In the entries below, find the lines that contain the word "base" and copy them.

## start Material for this exercise

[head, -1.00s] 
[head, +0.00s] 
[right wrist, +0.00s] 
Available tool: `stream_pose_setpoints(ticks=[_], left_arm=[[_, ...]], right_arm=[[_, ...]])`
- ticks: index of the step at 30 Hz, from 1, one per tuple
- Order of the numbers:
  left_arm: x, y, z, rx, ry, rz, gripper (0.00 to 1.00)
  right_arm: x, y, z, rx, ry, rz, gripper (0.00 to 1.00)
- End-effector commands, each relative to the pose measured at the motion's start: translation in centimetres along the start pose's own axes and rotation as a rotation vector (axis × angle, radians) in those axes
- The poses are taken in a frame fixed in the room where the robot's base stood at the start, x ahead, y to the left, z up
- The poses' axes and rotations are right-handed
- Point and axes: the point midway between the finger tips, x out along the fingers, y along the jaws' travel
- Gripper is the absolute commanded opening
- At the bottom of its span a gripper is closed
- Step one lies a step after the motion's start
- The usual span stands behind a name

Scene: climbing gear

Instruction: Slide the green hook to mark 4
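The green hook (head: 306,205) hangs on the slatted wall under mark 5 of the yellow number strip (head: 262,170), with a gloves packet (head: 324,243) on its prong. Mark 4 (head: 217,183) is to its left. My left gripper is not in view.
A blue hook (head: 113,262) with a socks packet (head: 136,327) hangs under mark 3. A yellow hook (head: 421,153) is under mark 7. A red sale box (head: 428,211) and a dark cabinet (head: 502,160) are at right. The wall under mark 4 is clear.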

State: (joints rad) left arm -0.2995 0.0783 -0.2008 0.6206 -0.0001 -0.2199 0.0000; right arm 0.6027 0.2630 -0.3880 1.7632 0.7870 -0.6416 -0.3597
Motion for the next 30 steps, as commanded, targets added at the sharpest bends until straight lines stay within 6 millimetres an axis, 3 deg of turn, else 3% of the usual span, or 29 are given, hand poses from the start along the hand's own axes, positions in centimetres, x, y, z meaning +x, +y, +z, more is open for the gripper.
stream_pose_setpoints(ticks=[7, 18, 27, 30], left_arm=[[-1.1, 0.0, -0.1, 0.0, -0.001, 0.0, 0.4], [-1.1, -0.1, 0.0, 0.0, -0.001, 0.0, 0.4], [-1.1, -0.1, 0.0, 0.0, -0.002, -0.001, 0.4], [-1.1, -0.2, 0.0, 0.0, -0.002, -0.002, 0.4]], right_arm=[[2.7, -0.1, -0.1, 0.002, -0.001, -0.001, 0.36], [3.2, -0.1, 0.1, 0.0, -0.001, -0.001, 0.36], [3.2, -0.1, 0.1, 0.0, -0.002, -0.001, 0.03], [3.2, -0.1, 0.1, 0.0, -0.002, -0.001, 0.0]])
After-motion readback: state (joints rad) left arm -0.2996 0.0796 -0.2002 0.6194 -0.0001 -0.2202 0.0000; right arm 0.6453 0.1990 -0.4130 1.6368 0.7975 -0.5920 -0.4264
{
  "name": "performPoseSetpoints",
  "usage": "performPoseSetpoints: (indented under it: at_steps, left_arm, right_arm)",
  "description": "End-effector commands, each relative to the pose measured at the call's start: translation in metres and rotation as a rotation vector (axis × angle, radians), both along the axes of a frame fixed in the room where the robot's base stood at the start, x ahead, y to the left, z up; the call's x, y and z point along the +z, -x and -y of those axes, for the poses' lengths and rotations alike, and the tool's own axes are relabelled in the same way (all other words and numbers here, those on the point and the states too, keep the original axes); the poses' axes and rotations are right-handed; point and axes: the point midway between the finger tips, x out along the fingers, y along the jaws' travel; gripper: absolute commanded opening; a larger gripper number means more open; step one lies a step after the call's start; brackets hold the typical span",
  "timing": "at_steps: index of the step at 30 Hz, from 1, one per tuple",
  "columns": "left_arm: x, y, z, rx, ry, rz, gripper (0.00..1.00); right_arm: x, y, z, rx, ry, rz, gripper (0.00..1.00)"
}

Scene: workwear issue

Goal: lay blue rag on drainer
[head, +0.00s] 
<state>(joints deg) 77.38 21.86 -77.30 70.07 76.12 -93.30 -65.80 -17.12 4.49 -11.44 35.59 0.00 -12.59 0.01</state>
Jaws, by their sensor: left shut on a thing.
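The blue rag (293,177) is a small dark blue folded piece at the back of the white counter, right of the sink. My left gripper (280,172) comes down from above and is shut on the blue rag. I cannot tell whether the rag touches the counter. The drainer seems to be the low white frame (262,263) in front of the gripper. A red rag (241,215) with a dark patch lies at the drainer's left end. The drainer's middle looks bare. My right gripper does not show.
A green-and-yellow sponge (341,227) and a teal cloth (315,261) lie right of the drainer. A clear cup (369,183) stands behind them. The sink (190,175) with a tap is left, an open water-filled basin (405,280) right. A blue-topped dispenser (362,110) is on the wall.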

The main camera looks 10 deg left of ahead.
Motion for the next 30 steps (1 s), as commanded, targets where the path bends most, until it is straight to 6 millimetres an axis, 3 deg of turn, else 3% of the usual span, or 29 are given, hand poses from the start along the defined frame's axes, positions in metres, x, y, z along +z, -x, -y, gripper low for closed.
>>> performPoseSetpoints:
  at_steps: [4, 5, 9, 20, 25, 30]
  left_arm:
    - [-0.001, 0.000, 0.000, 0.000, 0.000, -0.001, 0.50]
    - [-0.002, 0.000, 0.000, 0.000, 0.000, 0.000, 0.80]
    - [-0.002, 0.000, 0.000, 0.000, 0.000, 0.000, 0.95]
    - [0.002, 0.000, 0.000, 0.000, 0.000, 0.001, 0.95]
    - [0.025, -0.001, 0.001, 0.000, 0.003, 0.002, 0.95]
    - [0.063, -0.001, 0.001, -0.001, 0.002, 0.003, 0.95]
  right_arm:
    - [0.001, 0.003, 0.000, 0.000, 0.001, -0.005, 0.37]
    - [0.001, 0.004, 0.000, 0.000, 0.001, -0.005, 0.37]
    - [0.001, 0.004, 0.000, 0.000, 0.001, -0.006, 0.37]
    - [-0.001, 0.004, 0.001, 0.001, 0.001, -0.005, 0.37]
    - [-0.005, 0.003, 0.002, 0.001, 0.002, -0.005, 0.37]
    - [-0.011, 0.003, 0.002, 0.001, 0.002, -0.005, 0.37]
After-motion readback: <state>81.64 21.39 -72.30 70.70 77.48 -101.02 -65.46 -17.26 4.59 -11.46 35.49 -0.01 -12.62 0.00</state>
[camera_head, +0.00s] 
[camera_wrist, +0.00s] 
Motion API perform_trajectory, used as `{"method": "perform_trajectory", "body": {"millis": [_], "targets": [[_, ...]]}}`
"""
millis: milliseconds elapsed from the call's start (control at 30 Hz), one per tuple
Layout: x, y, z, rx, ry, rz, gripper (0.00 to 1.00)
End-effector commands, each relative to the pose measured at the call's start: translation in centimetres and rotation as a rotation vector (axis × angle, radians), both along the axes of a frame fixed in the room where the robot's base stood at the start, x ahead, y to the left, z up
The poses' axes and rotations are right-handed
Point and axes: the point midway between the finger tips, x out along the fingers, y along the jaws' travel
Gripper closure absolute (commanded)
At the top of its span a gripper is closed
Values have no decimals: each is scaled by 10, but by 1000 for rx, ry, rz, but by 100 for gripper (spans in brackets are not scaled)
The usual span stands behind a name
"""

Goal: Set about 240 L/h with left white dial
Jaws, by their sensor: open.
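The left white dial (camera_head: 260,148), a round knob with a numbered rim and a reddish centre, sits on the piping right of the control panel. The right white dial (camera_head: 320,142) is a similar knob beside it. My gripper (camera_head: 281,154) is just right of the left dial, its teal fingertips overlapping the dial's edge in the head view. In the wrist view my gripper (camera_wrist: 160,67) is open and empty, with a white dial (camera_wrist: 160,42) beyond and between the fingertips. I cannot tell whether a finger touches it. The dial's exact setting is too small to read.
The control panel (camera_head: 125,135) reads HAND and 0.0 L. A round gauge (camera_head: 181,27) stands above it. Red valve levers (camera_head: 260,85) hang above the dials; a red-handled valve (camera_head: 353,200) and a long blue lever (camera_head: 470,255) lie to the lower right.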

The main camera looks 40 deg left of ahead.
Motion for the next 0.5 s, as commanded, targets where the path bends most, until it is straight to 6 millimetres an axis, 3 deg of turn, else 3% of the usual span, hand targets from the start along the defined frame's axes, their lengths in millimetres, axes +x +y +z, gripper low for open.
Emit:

## end Material for this exercise

Solution:
- The poses are taken in a frame fixed in the room where the robot's base stood at the start, x ahead, y to the left, z up
  "description": "End-effector commands, each relative to the pose measured at the call's start: translation in metres and rotation as a rotation vector (axis × angle, radians), both along the axes of a frame fixed in the room where the robot's base stood at the start, x ahead, y to the left, z up; the call's x, y and z point along the +z, -x and -y of those axes, for the poses' lengths and rotations alike, and the tool's own axes are relabelled in the same way (all other words and numbers here, those on the point and the states too, keep the original axes); the poses' axes and rotations are right-handed; point and axes: the point midway between the finger tips, x out along the fingers, y along the jaws' travel; gripper: absolute commanded opening; a larger gripper number means more open; step one lies a step after the call's start; brackets hold the typical span",
End-effector commands, each relative to the pose measured at the call's start: translation in centimetres and rotation as a rotation vector (axis × angle, radians), both along the axes of a frame fixed in the room where the robot's base stood at the start, x ahead, y to the left, z up

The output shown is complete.